Exclusive catwalk photography by Karl Priston
Also filmed for Lucire TV based on a concept by Sally-ann Moffat

 

HE WORLD’S most talented models seem to have two common traits. First, they have aspirations outside modelling. They could well have gone into other professions, but modelling proved to be an interesting sideline. Some have stayed, others have not. Second, they are exceedingly humble. They will never introduce themselves by their full names because they prefer to be everyday people. And in most respects they are: they are as human as you or me. The only difference is, in this gig, they are more in the public eye.

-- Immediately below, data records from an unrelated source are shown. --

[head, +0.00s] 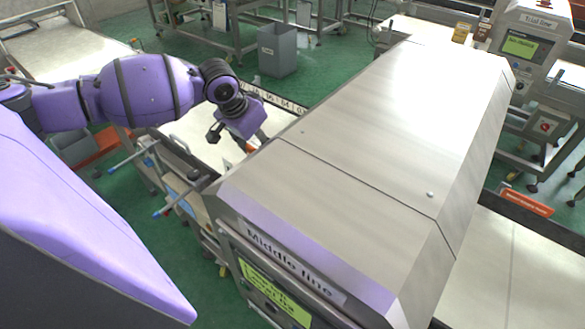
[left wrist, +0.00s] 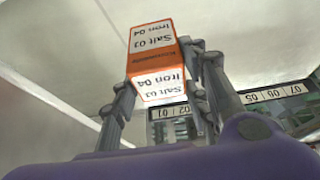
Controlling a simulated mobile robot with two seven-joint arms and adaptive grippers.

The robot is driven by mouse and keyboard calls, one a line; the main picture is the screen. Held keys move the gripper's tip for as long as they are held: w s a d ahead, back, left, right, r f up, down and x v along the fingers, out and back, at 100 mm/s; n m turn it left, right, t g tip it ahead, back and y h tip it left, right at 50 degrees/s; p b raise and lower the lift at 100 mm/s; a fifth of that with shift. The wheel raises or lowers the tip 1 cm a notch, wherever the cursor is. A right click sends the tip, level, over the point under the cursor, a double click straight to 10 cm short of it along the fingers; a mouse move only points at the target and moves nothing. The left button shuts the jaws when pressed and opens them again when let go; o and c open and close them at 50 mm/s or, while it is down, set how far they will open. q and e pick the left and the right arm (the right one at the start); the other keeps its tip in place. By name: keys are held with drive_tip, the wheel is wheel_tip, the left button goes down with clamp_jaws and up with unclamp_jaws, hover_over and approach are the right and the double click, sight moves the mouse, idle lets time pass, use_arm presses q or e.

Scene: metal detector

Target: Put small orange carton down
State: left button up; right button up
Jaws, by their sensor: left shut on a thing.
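The small orange carton (left wrist: 152,57) shows in the left wrist view, with white labels reading "Salt 03" and "Iron 04". My left gripper (left wrist: 160,66) is shut on it, one finger on each side. In the head view my left gripper (head: 250,140) is over the white conveyor belt (head: 192,133), by the far left side of the steel metal detector housing (head: 360,130). Only a small orange bit beside the fingers shows there. I cannot tell whether the carton touches the belt. My right gripper is not in view.
A numbered strip (head: 284,104) runs along the belt's far edge and also shows in the left wrist view (left wrist: 275,93). Handles (head: 135,158) stick out at the belt's near side. A grey bin (head: 277,50) stands on the green floor behind. Another belt (head: 500,265) lies at the right.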

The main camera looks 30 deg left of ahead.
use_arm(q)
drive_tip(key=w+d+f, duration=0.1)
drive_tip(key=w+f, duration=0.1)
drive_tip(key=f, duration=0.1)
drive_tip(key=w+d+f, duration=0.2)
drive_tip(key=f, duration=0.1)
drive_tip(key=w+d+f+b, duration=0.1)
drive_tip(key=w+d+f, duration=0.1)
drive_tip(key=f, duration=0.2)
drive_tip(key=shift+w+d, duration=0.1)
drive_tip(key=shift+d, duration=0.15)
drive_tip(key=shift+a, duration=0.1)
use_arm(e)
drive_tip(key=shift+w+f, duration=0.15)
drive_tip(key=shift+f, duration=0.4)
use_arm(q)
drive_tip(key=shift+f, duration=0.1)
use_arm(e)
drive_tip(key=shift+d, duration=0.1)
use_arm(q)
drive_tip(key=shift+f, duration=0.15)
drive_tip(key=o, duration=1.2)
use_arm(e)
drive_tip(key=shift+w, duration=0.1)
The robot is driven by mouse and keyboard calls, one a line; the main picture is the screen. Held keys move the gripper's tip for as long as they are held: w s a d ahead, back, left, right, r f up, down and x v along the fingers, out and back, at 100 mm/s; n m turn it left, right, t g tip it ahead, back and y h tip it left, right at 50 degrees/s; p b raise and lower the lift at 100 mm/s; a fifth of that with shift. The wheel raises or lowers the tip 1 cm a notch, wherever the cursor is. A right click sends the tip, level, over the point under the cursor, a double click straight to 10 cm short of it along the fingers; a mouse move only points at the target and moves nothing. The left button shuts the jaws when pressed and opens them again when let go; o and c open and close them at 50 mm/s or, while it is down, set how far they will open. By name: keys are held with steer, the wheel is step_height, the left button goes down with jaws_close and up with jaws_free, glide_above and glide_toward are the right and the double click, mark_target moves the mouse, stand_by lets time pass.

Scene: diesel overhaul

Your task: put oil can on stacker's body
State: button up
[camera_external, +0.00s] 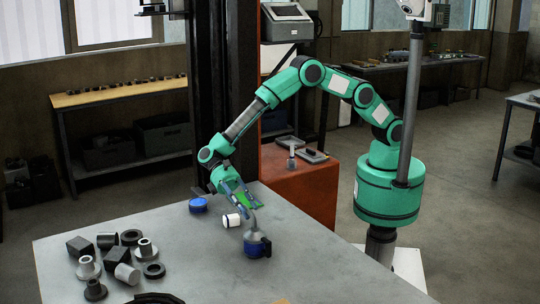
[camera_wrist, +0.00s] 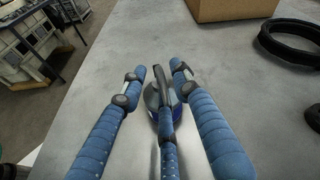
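The oil can (camera_external: 257,244) stands upright on the grey table, with a blue base, a grey cone top and a thin spout. In the wrist view the oil can (camera_wrist: 153,97) sits between and beyond my fingers, partly hidden by them. My gripper (camera_external: 243,205) is low over the table at the can's upper part. Its blue fingers (camera_wrist: 158,70) are spread to either side of the can, with a gap visible; contact cannot be told. The stacker's orange-red body (camera_external: 297,194) stands behind the table's far edge, beside the dark mast.
A white cylinder (camera_external: 231,220) and a blue round item (camera_external: 198,205) lie near my gripper. Several metal parts (camera_external: 123,272) crowd the table's left. The table's right is clear.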

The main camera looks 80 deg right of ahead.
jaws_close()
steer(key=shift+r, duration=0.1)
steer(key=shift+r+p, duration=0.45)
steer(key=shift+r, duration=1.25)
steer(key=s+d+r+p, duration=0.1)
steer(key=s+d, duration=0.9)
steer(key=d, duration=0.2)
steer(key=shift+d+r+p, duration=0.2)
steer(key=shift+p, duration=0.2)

   Halina—surname not given on her comp card—and Matt Lamason, two models from the Agencie who were selected to be the icon models for the Wellington Fashion Festival, were certainly more in the public eye during September when their faces appeared on billboards all over the city. They became the most exposed two models for a few weeks, but actually never the most recognized. They told Lucire that hardly anyone actually did say to them, ‘Aren't you the model off those posters?’
   One reason might be because 18-year-old Halina has a more down-to-earth and friendly persona than her city sophisticate looks in the poster suggest.
   The model is charming and youthful—and the way we all pictured how our own 18-year-old daughters, younger sisters or nieces should be.
   ‘Most of the time I say, “This doesn't look like me,”’ she said. ‘Some people that I know don't recognize me. It's crazy.’
   Halina’s Polish ethnicity doesn't quite qualify her for girl-next-door looks because she has the modelling potential of a Paulina Porizkova or even an Estelle Skornik—though her ambitions lie, as was evident to the audience when she modelled Annah S. at the Designer Collection during the Festival, in dance.
   ‘I have thought of [modelling] as a career but I don't think it's something you have in your own hands. You can't say “I'm going to be a supermodel.” In everyday life I'm a dancer so I'd like to pursue that career,’ she told Lucire. Her dance steps on stage demonstrate her classical ballet training, but she also—as the author found out at the Deutz Ball that weekend—has modern dance to her credit.